• [Supplied material]
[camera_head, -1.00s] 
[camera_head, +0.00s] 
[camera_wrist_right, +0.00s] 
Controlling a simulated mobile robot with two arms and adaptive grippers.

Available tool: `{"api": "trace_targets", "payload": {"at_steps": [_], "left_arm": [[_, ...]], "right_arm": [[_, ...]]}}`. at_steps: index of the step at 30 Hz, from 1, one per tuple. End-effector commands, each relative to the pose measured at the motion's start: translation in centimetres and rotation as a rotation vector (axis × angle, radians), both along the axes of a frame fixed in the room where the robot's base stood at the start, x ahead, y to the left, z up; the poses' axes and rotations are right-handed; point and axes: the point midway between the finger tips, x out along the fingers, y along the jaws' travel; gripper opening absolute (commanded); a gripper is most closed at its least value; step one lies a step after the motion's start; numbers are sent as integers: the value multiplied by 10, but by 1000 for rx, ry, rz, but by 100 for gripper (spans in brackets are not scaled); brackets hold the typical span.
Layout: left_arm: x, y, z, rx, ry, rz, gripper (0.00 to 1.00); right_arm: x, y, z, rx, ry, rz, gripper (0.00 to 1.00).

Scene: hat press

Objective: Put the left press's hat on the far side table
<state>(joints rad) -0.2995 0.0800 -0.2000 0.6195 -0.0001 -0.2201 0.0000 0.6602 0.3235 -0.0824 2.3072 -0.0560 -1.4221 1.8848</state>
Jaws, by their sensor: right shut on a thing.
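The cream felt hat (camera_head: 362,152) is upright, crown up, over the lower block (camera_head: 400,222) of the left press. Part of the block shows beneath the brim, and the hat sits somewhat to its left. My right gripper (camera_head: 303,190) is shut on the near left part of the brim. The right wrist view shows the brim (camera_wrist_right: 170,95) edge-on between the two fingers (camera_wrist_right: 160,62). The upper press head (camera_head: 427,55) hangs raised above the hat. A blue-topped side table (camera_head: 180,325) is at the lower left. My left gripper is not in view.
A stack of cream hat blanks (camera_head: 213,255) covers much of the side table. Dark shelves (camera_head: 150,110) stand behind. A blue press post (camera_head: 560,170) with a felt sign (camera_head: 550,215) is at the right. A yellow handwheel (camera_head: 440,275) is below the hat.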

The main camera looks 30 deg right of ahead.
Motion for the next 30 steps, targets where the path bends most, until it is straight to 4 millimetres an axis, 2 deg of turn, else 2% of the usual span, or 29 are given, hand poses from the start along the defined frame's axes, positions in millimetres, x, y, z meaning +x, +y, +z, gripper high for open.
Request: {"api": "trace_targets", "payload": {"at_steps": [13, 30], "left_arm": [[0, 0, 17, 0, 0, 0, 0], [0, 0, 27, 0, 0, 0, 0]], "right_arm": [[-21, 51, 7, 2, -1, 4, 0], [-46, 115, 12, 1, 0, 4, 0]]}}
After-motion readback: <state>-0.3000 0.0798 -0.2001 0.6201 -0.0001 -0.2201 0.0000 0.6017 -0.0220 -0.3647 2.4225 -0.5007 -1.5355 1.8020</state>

• [Work to do] Using the listing, copy every line where the word "ahead" shows up.

• [Reply]
Available tool: `{"api": "trace_targets", "payload": {"at_steps": [_], "left_arm": [[_, ...]], "right_arm": [[_, ...]]}}`. at_steps: index of the step at 30 Hz, from 1, one per tuple. End-effector commands, each relative to the pose measured at the motion's start: translation in centimetres and rotation as a rotation vector (axis × angle, radians), both along the axes of a frame fixed in the room where the robot's base stood at the start, x ahead, y to the left, z up; the poses' axes and rotations are right-handed; point and axes: the point midway between the finger tips, x out along the fingers, y along the jaws' travel; gripper opening absolute (commanded); a gripper is most closed at its least value; step one lies a step after the motion's start; numbers are sent as integers: the value multiplied by 10, but by 1000 for rx, ry, rz, but by 100 for gripper (spans in brackets are not scaled); brackets hold the typical span.
The main camera looks 30 deg right of ahead.

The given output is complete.